Listed entries:
====
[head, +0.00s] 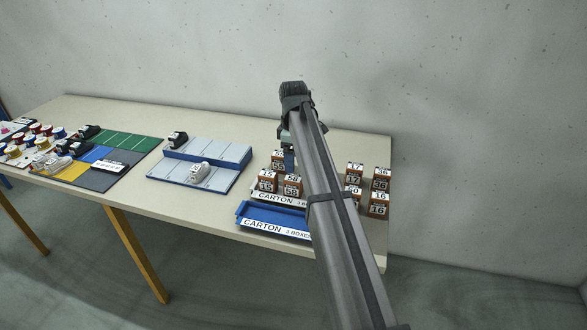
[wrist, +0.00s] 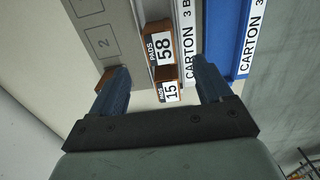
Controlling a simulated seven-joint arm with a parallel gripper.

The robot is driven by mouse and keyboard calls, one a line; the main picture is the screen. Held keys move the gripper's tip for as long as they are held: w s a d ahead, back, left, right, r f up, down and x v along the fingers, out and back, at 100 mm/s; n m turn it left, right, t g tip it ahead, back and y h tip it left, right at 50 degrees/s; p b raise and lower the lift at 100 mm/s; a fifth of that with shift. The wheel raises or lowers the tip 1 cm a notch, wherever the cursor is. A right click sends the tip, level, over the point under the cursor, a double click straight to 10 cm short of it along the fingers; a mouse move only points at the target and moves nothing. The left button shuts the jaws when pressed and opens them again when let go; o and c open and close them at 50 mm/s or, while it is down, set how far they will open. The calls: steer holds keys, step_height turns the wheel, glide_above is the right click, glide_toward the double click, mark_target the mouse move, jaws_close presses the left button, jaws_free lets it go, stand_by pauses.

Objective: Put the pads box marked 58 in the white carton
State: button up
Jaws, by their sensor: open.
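The pads box marked 58 (wrist: 163,48) is a small brown box with a white label. In the head view, it (head: 292,186) stands behind the front label of the white carton (head: 272,196) and appears to be inside it. The carton's label strip (wrist: 187,62) also shows in the wrist view. The box marked 15 (wrist: 170,92) is next to box 58 and also appears inside. My gripper (wrist: 160,72) is open and empty, its fingers apart above these boxes. In the head view my arm covers part of the carton and most of the gripper.
A blue carton (head: 274,218) stands in front of the white one and looks empty where visible. Box 55 (head: 278,155) stands behind. Several boxes, such as 16 (head: 379,205), are at the right table end. A grey numbered board (head: 215,158) lies left.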

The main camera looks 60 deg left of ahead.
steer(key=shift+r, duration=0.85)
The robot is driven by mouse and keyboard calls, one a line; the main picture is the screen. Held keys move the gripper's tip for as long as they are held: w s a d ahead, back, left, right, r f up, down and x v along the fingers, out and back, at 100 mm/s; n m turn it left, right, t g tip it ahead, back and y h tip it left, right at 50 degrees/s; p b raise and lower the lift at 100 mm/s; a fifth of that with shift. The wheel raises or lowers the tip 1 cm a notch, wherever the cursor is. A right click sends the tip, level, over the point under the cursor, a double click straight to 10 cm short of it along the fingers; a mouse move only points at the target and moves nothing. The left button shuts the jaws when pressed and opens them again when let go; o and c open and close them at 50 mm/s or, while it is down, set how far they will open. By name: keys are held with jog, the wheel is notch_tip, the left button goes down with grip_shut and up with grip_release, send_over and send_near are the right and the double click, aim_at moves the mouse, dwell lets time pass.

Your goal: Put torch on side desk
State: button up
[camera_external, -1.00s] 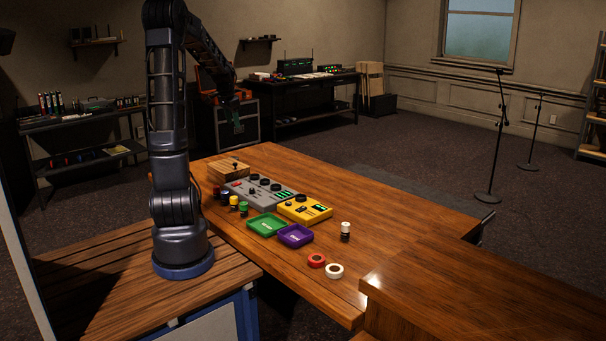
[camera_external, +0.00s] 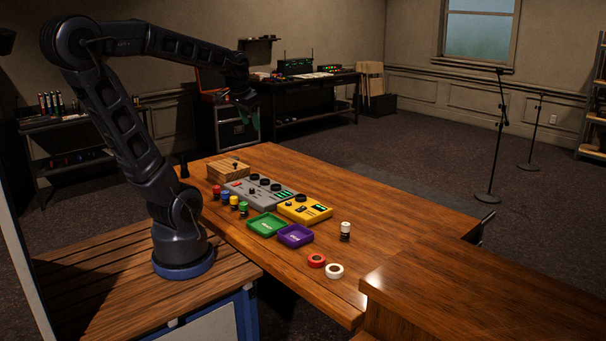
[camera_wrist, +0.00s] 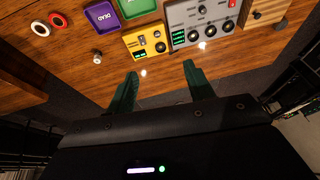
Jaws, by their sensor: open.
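A small dark upright object (camera_external: 184,166), perhaps the torch, stands at the far left end of the wooden desk (camera_external: 400,215). It is too small and dark to be sure, and I do not make it out in the wrist view. My gripper (camera_external: 249,112) is raised in the air beyond the desk's far edge, to the right of the dark object and well apart from it. In the wrist view my gripper (camera_wrist: 160,69) has its two green fingers spread, with nothing between them. Which surface is the side desk is not clear; a raised wooden surface (camera_external: 490,290) is at the front right.
The desk holds a wooden box (camera_external: 228,171), a grey mixer (camera_external: 260,192), a yellow device (camera_external: 305,209), green (camera_external: 267,225) and purple (camera_external: 295,235) trays, several small coloured jars, a white-topped bottle (camera_external: 345,231) and two tape rolls (camera_external: 317,260). The desk's right part is clear.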

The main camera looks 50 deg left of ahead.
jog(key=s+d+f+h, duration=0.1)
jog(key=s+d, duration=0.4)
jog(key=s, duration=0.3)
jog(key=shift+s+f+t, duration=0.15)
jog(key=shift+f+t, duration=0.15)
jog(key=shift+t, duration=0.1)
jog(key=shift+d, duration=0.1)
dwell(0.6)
====
Written problem: Omit each picture, then return all of the listing exactly as it stands.

Task result:
[head, +0.00s] 
[wrist, +0.00s] 
Controlling a simulated seven-joint arm with a parallel gripper.

The robot is driven by mouse and keyboard calls, one a line; the main picture is the screen. Held keys move the gripper's tip for as long as they are held: w s a d ahead, back, left, right, r f up, down and x v along the fingers, out and back, at 100 mm/s; n m turn it left, right, t g tip it ahead, back and y h tip it left, right at 50 degrees/s; p b raise and lower the lift at 100 mm/s; a fifth of that with shift. The wheel raises or lowers the tip 1 cm a notch, wherever the cursor is. A right click sends the tip, level, over the point under the cursor, a double click straight to 10 cm short of it along the fingers; a mouse move only points at the target and moves nothing. The left button shuts the jaws when pressed and opens them again when let go; o and c open and close them at 50 mm/s or, while it is down, set how far they will open. The calls: steer holds keys, step_height turns the wheel, glide_above is the right click, glide_toward the double click, mark_target the mouse move, jaws_close presses the left button, jaws_free lets it go, stand_by pauses.

Objective: Put the pads box marked 58 in the white carton
State: button up
Jaws, by their sensor: open.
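The pads box marked 58 (wrist: 163,48) is a small brown box with a white label. In the head view, it (head: 292,186) stands behind the front label of the white carton (head: 272,196) and appears to be inside it. The carton's label strip (wrist: 187,62) also shows in the wrist view. The box marked 15 (wrist: 170,92) is next to box 58 and also appears inside. My gripper (wrist: 160,72) is open and empty, its fingers apart above these boxes. In the head view my arm covers part of the carton and most of the gripper.
A blue carton (head: 274,218) stands in front of the white one and looks empty where visible. Box 55 (head: 278,155) stands behind. Several boxes, such as 16 (head: 379,205), are at the right table end. A grey numbered board (head: 215,158) lies left.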

The main camera looks 60 deg left of ahead.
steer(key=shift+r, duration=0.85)
The robot is driven by mouse and keyboard calls, one a line; the main picture is the screen. Held keys move the gripper's tip for as long as they are held: w s a d ahead, back, left, right, r f up, down and x v along the fingers, out and back, at 100 mm/s; n m turn it left, right, t g tip it ahead, back and y h tip it left, right at 50 degrees/s; p b raise and lower the lift at 100 mm/s; a fifth of that with shift. The wheel raises or lowers the tip 1 cm a notch, wherever the cursor is. A right click sends the tip, level, over the point under the cursor, a double click straight to 10 cm short of it along the fingers; a mouse move only points at the target and moves nothing. The left button shuts the jaws when pressed and opens them again when let go; o and c open and close them at 50 mm/s or, while it is down, set how far they will open. By name: keys are held with jog, the wheel is notch_tip, the left button goes down with grip_shut and up with grip_release, send_over and send_near are the right and the double click, aim_at moves the mouse, dwell lets time pass.

Your goal: Put torch on side desk
State: button up
[camera_external, -1.00s] 
[camera_external, +0.00s] 
[camera_wrist, +0.00s] 
Jaws, by their sensor: open.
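A small dark upright object (camera_external: 184,166), perhaps the torch, stands at the far left end of the wooden desk (camera_external: 400,215). It is too small and dark to be sure, and I do not make it out in the wrist view. My gripper (camera_external: 249,112) is raised in the air beyond the desk's far edge, to the right of the dark object and well apart from it. In the wrist view my gripper (camera_wrist: 160,69) has its two green fingers spread, with nothing between them. Which surface is the side desk is not clear; a raised wooden surface (camera_external: 490,290) is at the front right.
The desk holds a wooden box (camera_external: 228,171), a grey mixer (camera_external: 260,192), a yellow device (camera_external: 305,209), green (camera_external: 267,225) and purple (camera_external: 295,235) trays, several small coloured jars, a white-topped bottle (camera_external: 345,231) and two tape rolls (camera_external: 317,260). The desk's right part is clear.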

The main camera looks 50 deg left of ahead.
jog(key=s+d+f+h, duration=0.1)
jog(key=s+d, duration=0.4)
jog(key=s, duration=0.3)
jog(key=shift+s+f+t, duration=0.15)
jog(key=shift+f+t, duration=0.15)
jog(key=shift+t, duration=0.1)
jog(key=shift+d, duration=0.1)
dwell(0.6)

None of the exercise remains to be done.